Copy only what lies from the line containing "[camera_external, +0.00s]" through the line containing "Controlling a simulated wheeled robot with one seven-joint" in the entries below, keeping both end lines exact and dropping every picture.
:: Listing
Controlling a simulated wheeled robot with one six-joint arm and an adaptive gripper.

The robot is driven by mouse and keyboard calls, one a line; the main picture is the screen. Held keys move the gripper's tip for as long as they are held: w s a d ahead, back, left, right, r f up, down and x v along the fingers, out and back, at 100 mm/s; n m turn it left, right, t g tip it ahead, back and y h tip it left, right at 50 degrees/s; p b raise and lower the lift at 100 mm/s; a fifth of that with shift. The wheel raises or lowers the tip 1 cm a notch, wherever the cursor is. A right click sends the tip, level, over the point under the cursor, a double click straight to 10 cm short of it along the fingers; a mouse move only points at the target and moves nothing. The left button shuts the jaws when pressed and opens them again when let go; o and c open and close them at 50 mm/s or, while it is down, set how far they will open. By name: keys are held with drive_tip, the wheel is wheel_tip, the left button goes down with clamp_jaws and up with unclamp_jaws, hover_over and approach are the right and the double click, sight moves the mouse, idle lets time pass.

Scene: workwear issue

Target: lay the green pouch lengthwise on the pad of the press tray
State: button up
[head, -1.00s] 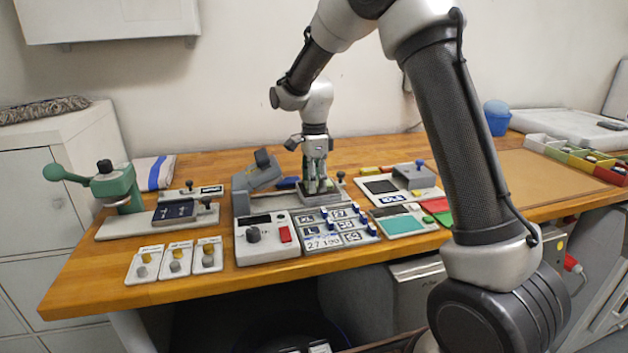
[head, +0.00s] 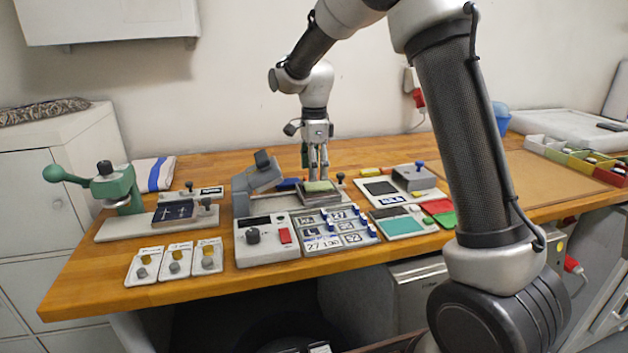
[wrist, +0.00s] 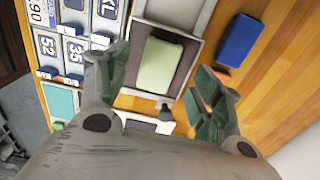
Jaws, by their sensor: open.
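The green pouch (wrist: 159,66) lies flat on the dark pad (wrist: 183,68) of the press tray (wrist: 140,42), its long side along the pad's long side. In the head view the pouch (head: 318,186) shows as a pale green patch on the tray (head: 320,200). My gripper (wrist: 160,92) is open and empty; its fingers are apart from the pouch. In the head view my gripper (head: 318,172) stands above and just behind the right side of the tray.
The press's tilted grey head (head: 262,172) stands left of the tray. A blue block (wrist: 239,41) lies behind the tray. The size-label panel (head: 336,228) is in front, and a grey fixture (head: 412,177) is to the right.

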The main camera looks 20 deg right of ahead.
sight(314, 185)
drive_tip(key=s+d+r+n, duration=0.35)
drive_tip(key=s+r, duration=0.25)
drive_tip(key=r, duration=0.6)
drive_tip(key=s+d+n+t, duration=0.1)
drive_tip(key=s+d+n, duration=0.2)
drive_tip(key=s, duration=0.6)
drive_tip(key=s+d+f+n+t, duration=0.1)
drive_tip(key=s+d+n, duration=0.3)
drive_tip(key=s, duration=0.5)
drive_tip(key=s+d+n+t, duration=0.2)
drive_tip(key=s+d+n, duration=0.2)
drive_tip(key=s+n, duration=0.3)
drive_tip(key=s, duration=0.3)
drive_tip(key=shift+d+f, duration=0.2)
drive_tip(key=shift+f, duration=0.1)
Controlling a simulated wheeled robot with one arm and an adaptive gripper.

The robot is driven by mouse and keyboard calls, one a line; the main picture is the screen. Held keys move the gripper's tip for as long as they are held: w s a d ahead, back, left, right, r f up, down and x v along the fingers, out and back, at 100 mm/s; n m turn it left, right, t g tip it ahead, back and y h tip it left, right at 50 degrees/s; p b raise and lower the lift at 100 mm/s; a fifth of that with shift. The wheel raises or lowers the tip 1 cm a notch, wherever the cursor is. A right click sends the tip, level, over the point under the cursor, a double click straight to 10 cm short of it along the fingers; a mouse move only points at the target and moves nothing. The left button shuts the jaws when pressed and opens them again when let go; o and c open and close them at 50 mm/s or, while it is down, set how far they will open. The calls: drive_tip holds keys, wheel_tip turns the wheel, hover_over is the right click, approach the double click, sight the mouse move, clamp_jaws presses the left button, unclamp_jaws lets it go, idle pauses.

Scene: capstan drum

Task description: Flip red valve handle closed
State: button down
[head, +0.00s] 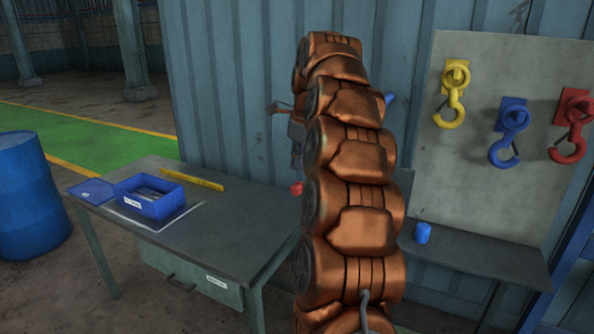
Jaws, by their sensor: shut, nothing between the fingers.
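My copper-coloured arm (350,180) rises through the middle of the head view and covers much of the wall behind it. I cannot make out my gripper; the far end of the arm is hidden behind its own links. Small grey parts (296,132) show at the arm's left edge, against the wall; I cannot tell what they belong to. A small red piece (297,188) shows lower at the same edge, mostly hidden; I cannot tell whether it is the valve handle. A blue piece (389,98) sticks out right of the arm.
A grey table (235,225) at left bears an open blue box (152,205) and a yellow bar (192,180). A blue can (422,232) stands on a low bench (490,262) at right. Yellow, blue and red hooks hang on a board (480,170). A blue barrel (28,195) stands far left.

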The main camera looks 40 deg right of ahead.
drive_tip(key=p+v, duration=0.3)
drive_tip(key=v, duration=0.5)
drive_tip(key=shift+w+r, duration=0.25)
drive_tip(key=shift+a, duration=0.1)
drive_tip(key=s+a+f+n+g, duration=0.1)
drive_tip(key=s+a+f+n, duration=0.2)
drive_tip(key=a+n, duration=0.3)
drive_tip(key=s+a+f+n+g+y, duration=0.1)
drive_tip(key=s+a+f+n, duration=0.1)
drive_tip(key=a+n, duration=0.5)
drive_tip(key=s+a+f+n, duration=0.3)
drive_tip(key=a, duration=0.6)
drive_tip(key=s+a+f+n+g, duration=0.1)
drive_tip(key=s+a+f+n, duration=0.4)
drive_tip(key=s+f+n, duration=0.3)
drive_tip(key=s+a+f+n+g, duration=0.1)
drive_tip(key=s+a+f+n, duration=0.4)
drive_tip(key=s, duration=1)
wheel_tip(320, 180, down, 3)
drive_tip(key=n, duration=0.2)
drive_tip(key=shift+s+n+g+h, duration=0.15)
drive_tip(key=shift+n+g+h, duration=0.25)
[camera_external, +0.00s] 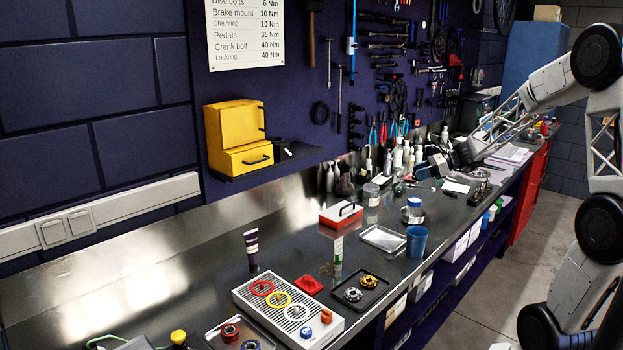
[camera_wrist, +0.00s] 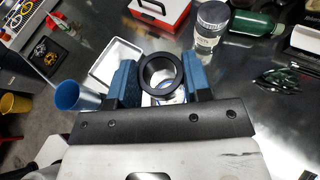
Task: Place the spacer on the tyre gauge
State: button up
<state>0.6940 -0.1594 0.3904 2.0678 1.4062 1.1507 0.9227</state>
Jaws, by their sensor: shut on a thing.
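My gripper (camera_wrist: 159,77) is shut on a black ring, which looks like the spacer (camera_wrist: 146,86). The ring sits between the two blue fingers with its hole towards the wrist camera. Below and partly behind the ring, a white and blue round thing shows in part. It may be the short can with a blue band (camera_external: 413,211) on the bench. I cannot tell for sure which thing is the tyre gauge. In the external view my gripper (camera_external: 467,152) is small, over the far part of the bench, and the ring is not clear there.
A white tray (camera_wrist: 103,76), a blue cup (camera_wrist: 67,96), a red box (camera_wrist: 178,8) and a lidded jar (camera_wrist: 206,40) stand around. A green bottle (camera_wrist: 255,24) lies beyond. Several bottles (camera_external: 398,155) line the wall.

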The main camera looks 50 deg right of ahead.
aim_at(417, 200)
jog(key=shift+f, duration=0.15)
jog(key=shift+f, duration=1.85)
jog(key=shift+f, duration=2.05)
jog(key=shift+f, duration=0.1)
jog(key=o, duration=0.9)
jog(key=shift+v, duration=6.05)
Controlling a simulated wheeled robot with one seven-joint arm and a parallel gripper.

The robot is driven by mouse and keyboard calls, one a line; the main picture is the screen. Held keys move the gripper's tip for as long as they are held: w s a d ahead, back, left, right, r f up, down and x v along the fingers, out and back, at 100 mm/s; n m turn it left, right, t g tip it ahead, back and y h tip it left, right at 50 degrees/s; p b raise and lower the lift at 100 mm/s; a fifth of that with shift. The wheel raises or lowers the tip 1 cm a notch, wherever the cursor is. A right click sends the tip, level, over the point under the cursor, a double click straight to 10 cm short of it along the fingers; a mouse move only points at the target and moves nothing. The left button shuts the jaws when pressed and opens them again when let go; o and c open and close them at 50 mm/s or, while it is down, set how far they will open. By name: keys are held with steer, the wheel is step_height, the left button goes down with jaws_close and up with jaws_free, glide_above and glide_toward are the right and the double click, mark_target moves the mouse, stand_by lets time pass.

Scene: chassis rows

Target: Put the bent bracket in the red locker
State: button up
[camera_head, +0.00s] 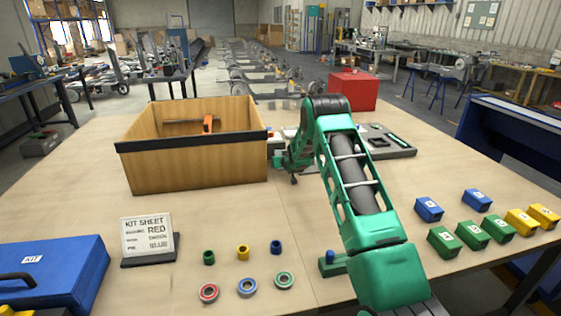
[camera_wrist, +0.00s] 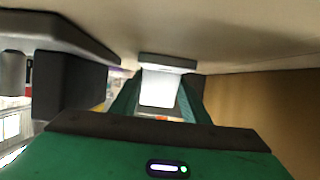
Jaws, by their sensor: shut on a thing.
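My green arm reaches across the table in the head view, with my gripper (camera_head: 284,162) low beside the right side of the wooden box. In the wrist view my gripper (camera_wrist: 158,100) is shut on a pale grey bent piece, which looks like the bent bracket (camera_wrist: 160,88); a darker grey flange shows at its top edge. The arm largely hides the bracket in the head view. A red box, which looks like the red locker (camera_head: 352,91), stands at the table's far side, behind and to the right of my gripper. Its inside is not visible.
The open wooden box (camera_head: 195,165) has an orange-handled tool inside. A dark tray (camera_head: 400,153) lies right of my arm. A kit sheet (camera_head: 148,238) reads RED. Small rings and cylinders lie in front; blue, green and yellow bins (camera_head: 444,242) stand right. A blue case (camera_head: 55,270) is front left.

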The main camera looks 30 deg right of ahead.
::::
### Full response:
[camera_external, +0.00s] 
[camera_wrist, +0.00s] 
Task: Place the spacer on the tyre gauge
State: button up
<state>0.6940 -0.1594 0.3904 2.0678 1.4062 1.1507 0.9227</state>
Jaws, by their sensor: shut on a thing.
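My gripper (camera_wrist: 159,77) is shut on a black ring, which looks like the spacer (camera_wrist: 146,86). The ring sits between the two blue fingers with its hole towards the wrist camera. Below and partly behind the ring, a white and blue round thing shows in part. It may be the short can with a blue band (camera_external: 413,211) on the bench. I cannot tell for sure which thing is the tyre gauge. In the external view my gripper (camera_external: 467,152) is small, over the far part of the bench, and the ring is not clear there.
A white tray (camera_wrist: 103,76), a blue cup (camera_wrist: 67,96), a red box (camera_wrist: 178,8) and a lidded jar (camera_wrist: 206,40) stand around. A green bottle (camera_wrist: 255,24) lies beyond. Several bottles (camera_external: 398,155) line the wall.

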The main camera looks 50 deg right of ahead.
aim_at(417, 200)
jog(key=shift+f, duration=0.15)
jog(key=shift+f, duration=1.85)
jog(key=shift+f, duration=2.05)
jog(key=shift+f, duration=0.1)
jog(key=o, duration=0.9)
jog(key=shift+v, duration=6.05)
Controlling a simulated wheeled robot with one seven-joint arm and a parallel gripper.

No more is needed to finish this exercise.